### GIVEN TASK
Transcribe only the part of the listing below that begins at the line containing "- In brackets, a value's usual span" and runs to its final line, keeping both ends.

### MATERIAL PROVIDED
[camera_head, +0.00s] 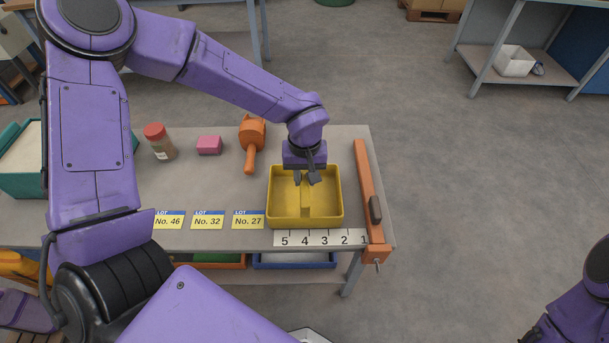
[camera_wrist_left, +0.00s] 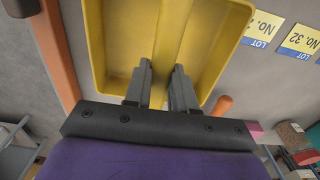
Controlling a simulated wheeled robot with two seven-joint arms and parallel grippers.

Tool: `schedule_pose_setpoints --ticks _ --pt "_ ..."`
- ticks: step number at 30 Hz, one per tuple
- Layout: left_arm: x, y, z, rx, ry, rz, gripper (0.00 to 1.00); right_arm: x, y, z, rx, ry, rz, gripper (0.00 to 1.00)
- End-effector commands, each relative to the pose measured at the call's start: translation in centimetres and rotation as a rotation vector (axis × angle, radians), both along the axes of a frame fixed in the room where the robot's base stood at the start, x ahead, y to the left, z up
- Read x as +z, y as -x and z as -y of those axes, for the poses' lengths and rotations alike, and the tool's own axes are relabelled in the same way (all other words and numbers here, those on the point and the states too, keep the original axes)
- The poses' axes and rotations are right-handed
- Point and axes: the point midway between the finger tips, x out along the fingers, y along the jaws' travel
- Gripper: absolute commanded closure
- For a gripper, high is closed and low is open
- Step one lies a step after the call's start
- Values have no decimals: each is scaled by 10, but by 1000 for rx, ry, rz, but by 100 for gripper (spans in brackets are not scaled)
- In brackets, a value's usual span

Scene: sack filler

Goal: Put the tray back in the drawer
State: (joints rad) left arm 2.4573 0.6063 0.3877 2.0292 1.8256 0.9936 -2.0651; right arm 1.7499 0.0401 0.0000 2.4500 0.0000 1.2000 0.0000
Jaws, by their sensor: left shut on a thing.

### RIGHT ANSWER
- In brackets, a value's usual span

Scene: sack filler

Goal: Put the tray back in the drawer
State: (joints rad) left arm 2.4573 0.6063 0.3877 2.0292 1.8256 0.9936 -2.0651; right arm 1.7499 0.0401 0.0000 2.4500 0.0000 1.2000 0.0000
Jaws, by their sensor: left shut on a thing.

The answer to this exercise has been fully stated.